One of seven Troys on Community.

“Remedial Chaos Theory” employs a nifty little gimmick that incorporates seven different story lines, a whole lot of repetition, and felt goatees to indicate evilness. It’s impressive in scope, so-so in execution. What I’m trying to say is: standard Community.

I don’t mean to say the episode wasn’t good, though. Because although there were moments in “Remedial Chaos Theory” that slowed its momentum, the episode had charm and a hell of a lot of ambition. And I do mean ambition: It’s Troy and Abed’s housewarming party, and before they scamper off to bed in matching pajamas, they’ve invited the gang to admire their sweet wood-paneled bachelor pad and play some Yahtzee. When the pizza delivery guy arrives, no one wants to go down and let him in, so Jeff decides to roll a six-sided die to determine who has to leave. “Just so you know, Jeff, you are now creating six different timelines,” Abed points out. “Of course I am, Abed,” Jeff sarcastically slings back, flexing his stubble. Cue seven different versions of events, each predicated on the result of the roll and playing out the consequences of one group member exiting the room for a few minutes. The results range from devastating to confusing and occasionally mundane. Jeff shushes Britta’s singing, he hits his head on the fan — things like that. Every character has a part to play in each alternate timeline, even if that part is pretty small, or involves Britta getting engaged to the pizza guy.
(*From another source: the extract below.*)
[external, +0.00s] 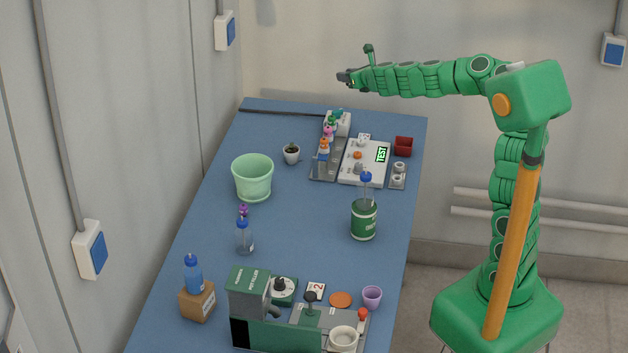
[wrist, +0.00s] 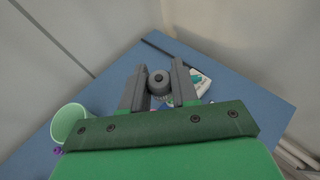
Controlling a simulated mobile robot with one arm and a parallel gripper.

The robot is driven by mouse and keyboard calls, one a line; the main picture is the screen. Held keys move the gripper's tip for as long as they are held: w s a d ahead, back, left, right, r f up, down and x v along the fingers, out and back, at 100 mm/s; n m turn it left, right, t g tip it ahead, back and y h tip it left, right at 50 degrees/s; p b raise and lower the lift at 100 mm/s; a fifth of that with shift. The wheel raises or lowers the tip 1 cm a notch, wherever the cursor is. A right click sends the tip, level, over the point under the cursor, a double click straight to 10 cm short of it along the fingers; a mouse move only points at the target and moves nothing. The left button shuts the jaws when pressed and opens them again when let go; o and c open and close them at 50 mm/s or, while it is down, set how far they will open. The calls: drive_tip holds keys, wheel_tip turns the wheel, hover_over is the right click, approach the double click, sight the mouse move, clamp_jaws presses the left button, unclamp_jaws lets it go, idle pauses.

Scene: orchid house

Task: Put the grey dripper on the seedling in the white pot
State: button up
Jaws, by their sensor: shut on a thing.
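My gripper (external: 345,77) is raised high above the far end of the blue table, to the upper right of the white pot. In the wrist view, my gripper (wrist: 158,80) is shut on the grey dripper (wrist: 157,82), a small ribbed grey piece with a round top. The dripper is too small to make out clearly in the external view. I cannot make out the white pot in the wrist view.
A green can (external: 363,222) and a potting machine (external: 249,305) stand nearer. A dark rod (external: 280,112) lies at the back.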

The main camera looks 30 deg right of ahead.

And those parts build. In a few of the alternate timelines that happen back-to-back, Britta heads to the bathroom to smoke and is caught by Abed; in one, though, Troy joins her as an act of adulthood, having just been teased for acting so young. (He winds up eating a candy cigarette instead of smoking a real one — he’s not growing up anytime soon.) The two bond and almost kiss, teasing the tension that was evident last week and nonexistent in the other timelines. In another series of timelines, it becomes clear that Pierce is angry at Troy for moving out. And his housewarming gift — a traditional Norwegian troll — is introduced in different ways each time: Once he gives it to Troy directly, but in another timeline he tries to hide it after Troy acts kindly toward him. Jeff hits his head on the fan every time, but when Annie’s around, she rushes to his rescue — and they kiss when everyone else is too preoccupied to interrupt them. (So much for all that wise paternal character development two episodes ago!) Shirley’s insistence on baking and checking on her mini-pies in the oven plays out as either delicious, burnt, or the gang holding an intervention about Shirley using baking as a form of identity.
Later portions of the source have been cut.